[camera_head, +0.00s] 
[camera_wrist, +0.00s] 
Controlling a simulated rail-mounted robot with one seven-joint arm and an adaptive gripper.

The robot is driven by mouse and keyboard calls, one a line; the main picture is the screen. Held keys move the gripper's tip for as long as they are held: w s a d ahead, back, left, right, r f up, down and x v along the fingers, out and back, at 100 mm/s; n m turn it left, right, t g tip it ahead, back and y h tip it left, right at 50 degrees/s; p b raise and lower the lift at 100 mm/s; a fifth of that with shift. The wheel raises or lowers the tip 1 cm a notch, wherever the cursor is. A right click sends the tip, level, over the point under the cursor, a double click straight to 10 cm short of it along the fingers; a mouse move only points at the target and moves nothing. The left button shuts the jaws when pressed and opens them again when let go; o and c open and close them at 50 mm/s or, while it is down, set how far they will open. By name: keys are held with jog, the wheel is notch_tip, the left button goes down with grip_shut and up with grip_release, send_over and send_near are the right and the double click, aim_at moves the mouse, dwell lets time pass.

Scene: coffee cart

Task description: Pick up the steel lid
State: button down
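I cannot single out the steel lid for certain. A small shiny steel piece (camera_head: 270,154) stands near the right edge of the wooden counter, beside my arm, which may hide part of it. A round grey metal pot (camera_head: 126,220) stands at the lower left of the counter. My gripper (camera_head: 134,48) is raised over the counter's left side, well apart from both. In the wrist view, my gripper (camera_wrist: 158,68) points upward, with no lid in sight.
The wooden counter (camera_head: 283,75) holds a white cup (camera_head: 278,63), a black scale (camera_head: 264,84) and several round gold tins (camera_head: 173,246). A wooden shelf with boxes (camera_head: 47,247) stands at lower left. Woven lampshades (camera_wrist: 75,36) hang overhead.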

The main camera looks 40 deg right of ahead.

☆ ☆ ☆

- _What is needed_
Repeat exactly the lines above, starting with the line that contains "The robot is" and ending with the last line, both included, and nothing else.

- _The answer_
The robot is driven by mouse and keyboard calls, one a line; the main picture is the screen. Held keys move the gripper's tip for as long as they are held: w s a d ahead, back, left, right, r f up, down and x v along the fingers, out and back, at 100 mm/s; n m turn it left, right, t g tip it ahead, back and y h tip it left, right at 50 degrees/s; p b raise and lower the lift at 100 mm/s; a fifth of that with shift. The wheel raises or lowers the tip 1 cm a notch, wherever the cursor is. A right click sends the tip, level, over the point under the cursor, a double click straight to 10 cm short of it along the fingers; a mouse move only points at the target and moves nothing. The left button shuts the jaws when pressed and opens them again when let go; o and c open and close them at 50 mm/s or, while it is down, set how far they will open. By name: keys are held with jog, the wheel is notch_tip, the left button goes down with grip_shut and up with grip_release, send_over and send_near are the right and the double click, aim_at moves the mouse, dwell lets time pass.

Scene: coffee cart

Task description: Pick up the steel lid
State: button down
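I cannot single out the steel lid for certain. A small shiny steel piece (camera_head: 270,154) stands near the right edge of the wooden counter, beside my arm, which may hide part of it. A round grey metal pot (camera_head: 126,220) stands at the lower left of the counter. My gripper (camera_head: 134,48) is raised over the counter's left side, well apart from both. In the wrist view, my gripper (camera_wrist: 158,68) points upward, with no lid in sight.
The wooden counter (camera_head: 283,75) holds a white cup (camera_head: 278,63), a black scale (camera_head: 264,84) and several round gold tins (camera_head: 173,246). A wooden shelf with boxes (camera_head: 47,247) stands at lower left. Woven lampshades (camera_wrist: 75,36) hang overhead.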

The main camera looks 40 deg right of ahead.

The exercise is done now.